(Data records)

============================================================

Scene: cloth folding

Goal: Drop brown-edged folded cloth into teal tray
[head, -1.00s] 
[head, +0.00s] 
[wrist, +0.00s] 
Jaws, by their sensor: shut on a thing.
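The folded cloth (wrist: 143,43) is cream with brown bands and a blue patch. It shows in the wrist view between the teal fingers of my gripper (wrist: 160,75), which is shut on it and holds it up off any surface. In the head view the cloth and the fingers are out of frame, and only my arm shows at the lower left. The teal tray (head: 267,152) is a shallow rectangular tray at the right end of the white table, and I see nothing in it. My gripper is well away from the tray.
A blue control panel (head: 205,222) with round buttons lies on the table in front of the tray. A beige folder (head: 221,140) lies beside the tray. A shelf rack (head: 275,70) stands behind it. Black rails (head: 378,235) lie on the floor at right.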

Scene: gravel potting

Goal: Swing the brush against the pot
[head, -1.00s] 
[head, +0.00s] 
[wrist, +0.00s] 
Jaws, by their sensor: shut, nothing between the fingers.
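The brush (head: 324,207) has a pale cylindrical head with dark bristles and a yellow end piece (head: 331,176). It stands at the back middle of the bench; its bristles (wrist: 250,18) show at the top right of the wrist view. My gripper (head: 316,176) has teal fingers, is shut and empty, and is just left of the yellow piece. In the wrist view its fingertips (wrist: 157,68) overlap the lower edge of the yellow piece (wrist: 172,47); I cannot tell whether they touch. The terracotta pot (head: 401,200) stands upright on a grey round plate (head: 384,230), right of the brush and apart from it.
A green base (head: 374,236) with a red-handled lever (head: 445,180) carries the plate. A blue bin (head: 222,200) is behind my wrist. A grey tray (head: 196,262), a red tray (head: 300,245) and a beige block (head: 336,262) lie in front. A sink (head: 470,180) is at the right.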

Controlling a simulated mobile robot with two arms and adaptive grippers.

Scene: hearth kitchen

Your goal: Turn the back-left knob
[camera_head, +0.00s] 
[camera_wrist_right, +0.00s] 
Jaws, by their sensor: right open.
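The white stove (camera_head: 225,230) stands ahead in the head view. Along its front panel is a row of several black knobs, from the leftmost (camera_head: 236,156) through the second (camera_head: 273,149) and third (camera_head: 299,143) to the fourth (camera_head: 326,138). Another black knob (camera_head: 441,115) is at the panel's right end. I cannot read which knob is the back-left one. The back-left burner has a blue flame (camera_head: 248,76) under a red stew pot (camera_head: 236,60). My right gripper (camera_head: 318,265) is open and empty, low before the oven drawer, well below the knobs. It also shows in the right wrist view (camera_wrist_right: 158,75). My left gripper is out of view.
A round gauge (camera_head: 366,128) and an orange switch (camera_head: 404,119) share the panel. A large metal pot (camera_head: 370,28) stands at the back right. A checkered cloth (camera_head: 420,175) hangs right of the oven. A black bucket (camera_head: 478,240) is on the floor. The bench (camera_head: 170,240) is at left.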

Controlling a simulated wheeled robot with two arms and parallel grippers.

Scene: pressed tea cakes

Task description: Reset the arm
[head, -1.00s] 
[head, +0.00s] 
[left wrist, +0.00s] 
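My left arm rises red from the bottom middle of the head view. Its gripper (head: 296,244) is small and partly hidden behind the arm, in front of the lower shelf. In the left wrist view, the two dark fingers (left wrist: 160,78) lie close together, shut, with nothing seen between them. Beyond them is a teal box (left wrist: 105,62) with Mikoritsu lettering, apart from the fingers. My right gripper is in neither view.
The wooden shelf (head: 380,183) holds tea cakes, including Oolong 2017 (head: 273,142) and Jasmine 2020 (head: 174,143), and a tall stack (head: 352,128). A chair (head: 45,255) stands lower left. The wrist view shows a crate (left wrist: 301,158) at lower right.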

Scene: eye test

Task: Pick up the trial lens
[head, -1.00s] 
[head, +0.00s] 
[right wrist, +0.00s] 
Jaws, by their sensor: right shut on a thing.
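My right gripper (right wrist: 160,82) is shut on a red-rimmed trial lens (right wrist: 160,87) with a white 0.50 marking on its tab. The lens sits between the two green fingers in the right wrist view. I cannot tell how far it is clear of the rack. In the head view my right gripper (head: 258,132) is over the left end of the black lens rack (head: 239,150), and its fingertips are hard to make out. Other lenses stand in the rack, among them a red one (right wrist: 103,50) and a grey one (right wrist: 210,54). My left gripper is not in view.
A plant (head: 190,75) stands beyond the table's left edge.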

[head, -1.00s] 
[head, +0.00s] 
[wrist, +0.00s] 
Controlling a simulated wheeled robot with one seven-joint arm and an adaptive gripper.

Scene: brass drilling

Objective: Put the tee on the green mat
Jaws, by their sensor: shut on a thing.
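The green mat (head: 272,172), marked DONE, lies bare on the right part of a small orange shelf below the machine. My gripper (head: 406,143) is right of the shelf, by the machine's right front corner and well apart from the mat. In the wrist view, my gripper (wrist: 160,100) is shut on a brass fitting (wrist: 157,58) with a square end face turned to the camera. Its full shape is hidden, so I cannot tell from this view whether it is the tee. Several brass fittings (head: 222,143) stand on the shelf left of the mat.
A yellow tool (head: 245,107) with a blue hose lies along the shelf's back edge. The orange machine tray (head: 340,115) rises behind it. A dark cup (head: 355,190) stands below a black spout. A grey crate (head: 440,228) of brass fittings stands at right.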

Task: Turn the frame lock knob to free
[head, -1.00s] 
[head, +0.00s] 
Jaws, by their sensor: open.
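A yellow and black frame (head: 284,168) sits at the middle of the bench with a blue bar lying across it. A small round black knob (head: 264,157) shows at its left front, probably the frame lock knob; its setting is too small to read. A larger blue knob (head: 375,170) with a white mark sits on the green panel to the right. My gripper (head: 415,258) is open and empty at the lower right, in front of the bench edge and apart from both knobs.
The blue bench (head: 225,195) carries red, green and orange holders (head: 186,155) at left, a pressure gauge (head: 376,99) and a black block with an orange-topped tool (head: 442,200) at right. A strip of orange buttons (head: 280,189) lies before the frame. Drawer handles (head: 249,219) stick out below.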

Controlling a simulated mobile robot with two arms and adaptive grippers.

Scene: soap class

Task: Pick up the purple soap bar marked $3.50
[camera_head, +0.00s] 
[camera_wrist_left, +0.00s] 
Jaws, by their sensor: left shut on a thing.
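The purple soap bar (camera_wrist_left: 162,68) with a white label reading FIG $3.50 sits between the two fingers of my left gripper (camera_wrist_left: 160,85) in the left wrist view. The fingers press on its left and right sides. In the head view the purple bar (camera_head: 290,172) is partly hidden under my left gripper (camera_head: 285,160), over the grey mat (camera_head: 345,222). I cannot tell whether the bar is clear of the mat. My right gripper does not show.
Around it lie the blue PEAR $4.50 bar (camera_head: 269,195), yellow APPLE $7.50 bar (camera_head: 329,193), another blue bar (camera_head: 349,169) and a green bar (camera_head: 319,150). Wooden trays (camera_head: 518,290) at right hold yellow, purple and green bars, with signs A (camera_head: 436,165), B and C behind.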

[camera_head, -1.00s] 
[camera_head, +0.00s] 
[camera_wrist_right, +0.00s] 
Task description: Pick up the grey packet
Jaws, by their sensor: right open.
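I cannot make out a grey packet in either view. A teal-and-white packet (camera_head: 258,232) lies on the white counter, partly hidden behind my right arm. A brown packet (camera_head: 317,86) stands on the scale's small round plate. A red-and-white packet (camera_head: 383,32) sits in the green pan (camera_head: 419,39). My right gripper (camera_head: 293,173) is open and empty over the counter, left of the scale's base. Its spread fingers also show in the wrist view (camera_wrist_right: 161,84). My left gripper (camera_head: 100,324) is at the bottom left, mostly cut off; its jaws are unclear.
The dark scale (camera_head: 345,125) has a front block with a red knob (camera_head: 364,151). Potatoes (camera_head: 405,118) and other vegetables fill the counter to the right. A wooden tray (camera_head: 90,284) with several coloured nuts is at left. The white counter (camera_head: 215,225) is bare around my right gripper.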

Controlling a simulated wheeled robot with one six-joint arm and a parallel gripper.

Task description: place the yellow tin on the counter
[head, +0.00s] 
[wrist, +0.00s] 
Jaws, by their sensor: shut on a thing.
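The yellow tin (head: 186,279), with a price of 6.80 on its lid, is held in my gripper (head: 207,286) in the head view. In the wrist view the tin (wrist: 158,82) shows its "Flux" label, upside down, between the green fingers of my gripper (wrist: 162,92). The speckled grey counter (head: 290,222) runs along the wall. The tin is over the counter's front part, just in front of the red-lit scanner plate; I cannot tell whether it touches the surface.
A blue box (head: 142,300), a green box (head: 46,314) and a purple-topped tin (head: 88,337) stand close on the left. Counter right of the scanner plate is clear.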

============================================================

▶ _Written problem_:
Identify the lines that hold the word "Task". Copy every one of them.

▶ _In response_:
Task description: Reset the arm
Task: Pick up the trial lens
Task: Turn the frame lock knob to free
Task: Pick up the purple soap bar marked $3.50
Task description: Pick up the grey packet
Task description: place the yellow tin on the counter

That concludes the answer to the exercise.